● EXERCISE DIRECTIONS: Starting at the line that holds "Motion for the", copy every line exactly through the end of the data, and no others.
>> Begin
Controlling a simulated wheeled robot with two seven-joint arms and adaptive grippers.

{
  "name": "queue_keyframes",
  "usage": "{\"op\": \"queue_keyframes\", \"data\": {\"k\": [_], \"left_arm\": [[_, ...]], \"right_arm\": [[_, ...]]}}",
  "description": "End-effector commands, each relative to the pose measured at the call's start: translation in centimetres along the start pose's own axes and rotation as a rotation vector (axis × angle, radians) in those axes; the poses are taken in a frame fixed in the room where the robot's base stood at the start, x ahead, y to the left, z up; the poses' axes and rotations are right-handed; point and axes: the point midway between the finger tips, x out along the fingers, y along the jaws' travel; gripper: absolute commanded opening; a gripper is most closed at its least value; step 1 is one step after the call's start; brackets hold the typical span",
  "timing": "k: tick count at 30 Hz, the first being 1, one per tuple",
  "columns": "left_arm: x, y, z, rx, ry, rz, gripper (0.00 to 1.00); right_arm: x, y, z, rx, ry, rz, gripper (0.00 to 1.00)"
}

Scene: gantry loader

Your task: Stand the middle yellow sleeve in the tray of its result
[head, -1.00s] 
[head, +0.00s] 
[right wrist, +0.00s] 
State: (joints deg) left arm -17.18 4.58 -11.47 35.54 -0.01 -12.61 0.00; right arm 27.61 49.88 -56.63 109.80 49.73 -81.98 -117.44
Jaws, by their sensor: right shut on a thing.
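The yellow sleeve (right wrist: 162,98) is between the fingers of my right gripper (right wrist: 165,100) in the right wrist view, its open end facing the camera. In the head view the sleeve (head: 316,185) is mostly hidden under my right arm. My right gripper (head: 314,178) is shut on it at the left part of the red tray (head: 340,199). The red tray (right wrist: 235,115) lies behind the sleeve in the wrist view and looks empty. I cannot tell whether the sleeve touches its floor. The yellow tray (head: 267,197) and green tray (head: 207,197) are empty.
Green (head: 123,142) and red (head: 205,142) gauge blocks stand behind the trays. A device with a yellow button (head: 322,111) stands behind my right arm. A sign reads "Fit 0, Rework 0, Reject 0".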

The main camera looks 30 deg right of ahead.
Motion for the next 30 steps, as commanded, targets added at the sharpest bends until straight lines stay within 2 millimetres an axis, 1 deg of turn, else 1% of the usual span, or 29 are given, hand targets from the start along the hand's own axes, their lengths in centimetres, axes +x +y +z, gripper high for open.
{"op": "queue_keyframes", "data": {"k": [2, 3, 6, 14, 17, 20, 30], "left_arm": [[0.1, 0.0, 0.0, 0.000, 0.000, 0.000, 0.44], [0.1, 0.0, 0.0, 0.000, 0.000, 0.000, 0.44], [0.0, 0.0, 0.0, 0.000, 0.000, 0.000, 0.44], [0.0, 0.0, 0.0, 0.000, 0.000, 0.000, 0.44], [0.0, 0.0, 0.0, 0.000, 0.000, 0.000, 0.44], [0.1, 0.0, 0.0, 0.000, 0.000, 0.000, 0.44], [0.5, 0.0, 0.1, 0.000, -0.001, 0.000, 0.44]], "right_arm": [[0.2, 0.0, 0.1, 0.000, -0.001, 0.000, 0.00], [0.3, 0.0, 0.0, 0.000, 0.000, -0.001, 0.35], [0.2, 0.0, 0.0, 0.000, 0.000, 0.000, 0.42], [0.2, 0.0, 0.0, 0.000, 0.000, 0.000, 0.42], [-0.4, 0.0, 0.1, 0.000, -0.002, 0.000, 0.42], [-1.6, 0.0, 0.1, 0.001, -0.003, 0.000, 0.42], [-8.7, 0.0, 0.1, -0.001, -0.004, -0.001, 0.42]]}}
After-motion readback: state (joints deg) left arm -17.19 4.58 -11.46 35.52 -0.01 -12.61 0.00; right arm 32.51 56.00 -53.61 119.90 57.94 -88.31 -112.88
>> End
● TASK RESPONSE:
Motion for the next 30 steps, as commanded, targets added at the sharpest bends until straight lines stay within 2 millimetres an axis, 1 deg of turn, else 1% of the usual span, or 29 are given, hand targets from the start along the hand's own axes, their lengths in centimetres, axes +x +y +z, gripper high for open.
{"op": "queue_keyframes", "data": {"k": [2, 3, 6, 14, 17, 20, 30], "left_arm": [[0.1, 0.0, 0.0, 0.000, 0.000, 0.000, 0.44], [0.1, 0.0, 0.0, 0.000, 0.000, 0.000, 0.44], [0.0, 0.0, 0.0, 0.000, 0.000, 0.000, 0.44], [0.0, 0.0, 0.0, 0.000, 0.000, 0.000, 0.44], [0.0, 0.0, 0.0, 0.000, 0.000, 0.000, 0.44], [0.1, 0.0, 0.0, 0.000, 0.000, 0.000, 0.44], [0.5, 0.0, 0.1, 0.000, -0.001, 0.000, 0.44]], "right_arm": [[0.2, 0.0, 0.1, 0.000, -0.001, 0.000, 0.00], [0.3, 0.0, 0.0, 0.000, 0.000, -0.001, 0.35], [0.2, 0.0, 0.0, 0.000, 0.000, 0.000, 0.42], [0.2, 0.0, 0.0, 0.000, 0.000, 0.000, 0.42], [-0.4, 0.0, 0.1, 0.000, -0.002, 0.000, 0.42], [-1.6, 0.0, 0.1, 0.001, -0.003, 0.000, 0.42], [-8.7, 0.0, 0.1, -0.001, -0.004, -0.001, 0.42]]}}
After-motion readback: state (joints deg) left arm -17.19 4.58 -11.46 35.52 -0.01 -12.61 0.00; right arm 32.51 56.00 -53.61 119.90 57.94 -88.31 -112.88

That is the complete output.